GOAL:
Quote the whole listing exactly. Leave the pictures out of your copy.

DATASET SECTION:
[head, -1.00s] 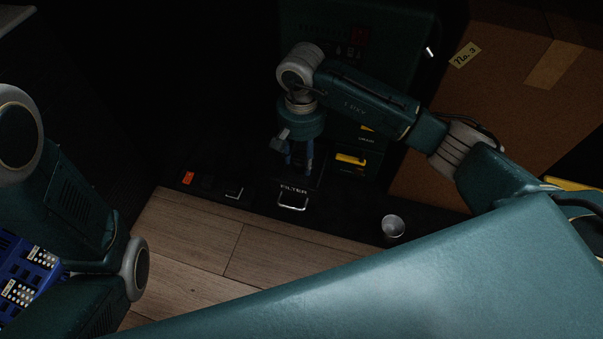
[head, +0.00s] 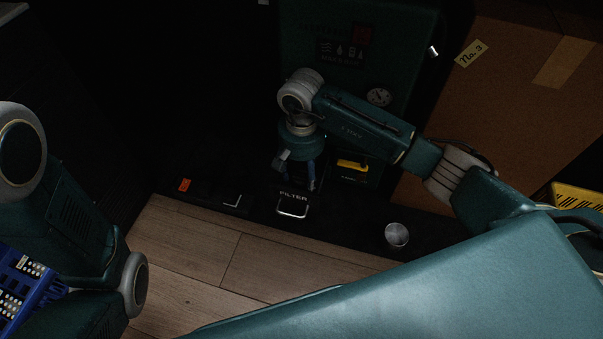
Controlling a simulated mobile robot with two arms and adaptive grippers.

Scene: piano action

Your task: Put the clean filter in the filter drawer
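The filter drawer (head: 292,206) shows as a dark front marked FILTER with a pale metal handle, low in the middle of the head view. My right gripper (head: 297,182) points down just above and behind the drawer's label. Its blue fingers show, but the scene is dark and I cannot tell whether they are apart or hold something. I cannot make out a clean filter. My left arm is at the left edge; its gripper is not in view.
A dark green machine (head: 335,25) with a gauge stands behind my right arm. A cardboard box (head: 500,120) marked No. 3 stands at the right. A small metal cup (head: 396,235) is right of the drawer. An orange item (head: 184,185) lies left. Wooden floor (head: 190,240) is clear in front.

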REPLY TO THE EXERCISE:
[head, -1.00s] 
[head, +0.00s] 
Controlling a simulated mobile robot with two arms and adaptive grippers.

Scene: piano action

Your task: Put the clean filter in the filter drawer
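The filter drawer (head: 292,206) shows as a dark front marked FILTER with a pale metal handle, low in the middle of the head view. My right gripper (head: 297,182) points down just above and behind the drawer's label. Its blue fingers show, but the scene is dark and I cannot tell whether they are apart or hold something. I cannot make out a clean filter. My left arm is at the left edge; its gripper is not in view.
A dark green machine (head: 335,25) with a gauge stands behind my right arm. A cardboard box (head: 500,120) marked No. 3 stands at the right. A small metal cup (head: 396,235) is right of the drawer. An orange item (head: 184,185) lies left. Wooden floor (head: 190,240) is clear in front.

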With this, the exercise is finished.